Stored entries
*-*-*
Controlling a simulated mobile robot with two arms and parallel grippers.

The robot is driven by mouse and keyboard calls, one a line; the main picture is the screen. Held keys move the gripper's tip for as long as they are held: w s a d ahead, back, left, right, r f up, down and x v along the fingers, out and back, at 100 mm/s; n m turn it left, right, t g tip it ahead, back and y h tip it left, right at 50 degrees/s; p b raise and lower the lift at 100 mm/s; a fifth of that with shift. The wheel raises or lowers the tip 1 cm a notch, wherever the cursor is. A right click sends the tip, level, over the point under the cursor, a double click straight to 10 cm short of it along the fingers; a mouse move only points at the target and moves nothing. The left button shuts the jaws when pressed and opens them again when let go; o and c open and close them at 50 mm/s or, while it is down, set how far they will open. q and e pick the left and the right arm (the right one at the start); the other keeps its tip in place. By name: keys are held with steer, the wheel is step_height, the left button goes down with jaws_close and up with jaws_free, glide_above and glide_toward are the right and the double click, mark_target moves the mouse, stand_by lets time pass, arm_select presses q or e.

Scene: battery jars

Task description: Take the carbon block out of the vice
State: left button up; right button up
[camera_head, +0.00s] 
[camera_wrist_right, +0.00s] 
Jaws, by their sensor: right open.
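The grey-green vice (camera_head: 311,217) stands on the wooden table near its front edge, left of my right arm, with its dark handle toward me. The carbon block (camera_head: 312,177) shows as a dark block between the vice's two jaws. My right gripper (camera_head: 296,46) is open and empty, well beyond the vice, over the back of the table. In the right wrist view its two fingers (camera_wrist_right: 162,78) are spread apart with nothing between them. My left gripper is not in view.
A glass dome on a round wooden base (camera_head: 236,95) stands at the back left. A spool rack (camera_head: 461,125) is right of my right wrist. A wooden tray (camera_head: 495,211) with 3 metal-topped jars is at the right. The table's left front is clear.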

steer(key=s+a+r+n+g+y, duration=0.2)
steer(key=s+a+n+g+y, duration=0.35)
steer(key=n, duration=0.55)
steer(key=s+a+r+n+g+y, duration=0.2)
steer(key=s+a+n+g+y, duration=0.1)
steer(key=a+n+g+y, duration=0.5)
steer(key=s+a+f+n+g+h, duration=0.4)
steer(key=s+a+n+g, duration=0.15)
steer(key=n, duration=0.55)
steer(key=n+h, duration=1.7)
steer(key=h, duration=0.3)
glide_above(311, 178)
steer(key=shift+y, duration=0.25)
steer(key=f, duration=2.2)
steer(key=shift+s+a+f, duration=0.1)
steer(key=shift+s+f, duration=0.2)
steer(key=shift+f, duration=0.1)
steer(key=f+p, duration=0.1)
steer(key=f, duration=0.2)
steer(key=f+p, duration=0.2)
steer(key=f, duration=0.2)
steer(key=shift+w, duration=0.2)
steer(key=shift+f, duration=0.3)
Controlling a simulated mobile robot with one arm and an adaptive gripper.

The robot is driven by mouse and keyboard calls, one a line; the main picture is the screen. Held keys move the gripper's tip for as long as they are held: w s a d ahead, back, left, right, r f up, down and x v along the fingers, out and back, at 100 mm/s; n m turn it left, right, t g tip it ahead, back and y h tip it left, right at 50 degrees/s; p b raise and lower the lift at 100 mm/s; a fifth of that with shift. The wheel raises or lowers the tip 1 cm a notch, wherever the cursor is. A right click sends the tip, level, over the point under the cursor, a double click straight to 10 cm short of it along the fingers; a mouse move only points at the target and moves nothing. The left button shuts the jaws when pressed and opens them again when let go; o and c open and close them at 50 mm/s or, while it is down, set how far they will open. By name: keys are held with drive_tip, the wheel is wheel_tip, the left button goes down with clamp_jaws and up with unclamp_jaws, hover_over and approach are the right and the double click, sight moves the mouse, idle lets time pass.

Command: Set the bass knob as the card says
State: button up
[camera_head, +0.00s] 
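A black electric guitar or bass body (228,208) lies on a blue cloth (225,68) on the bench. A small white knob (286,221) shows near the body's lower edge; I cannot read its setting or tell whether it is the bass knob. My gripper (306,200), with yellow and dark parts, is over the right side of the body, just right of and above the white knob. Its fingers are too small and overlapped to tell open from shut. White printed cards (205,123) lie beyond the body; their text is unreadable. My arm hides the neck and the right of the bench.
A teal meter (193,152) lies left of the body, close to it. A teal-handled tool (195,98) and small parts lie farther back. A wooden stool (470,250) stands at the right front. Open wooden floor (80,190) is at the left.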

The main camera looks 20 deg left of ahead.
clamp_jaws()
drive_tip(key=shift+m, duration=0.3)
*-*-*
■ **Exercise details**: Pick out the lines above containing the word "simulated", then copy them.

■ **The solution**:
Controlling a simulated mobile robot with two arms and parallel grippers.
Controlling a simulated mobile robot with one arm and an adaptive gripper.

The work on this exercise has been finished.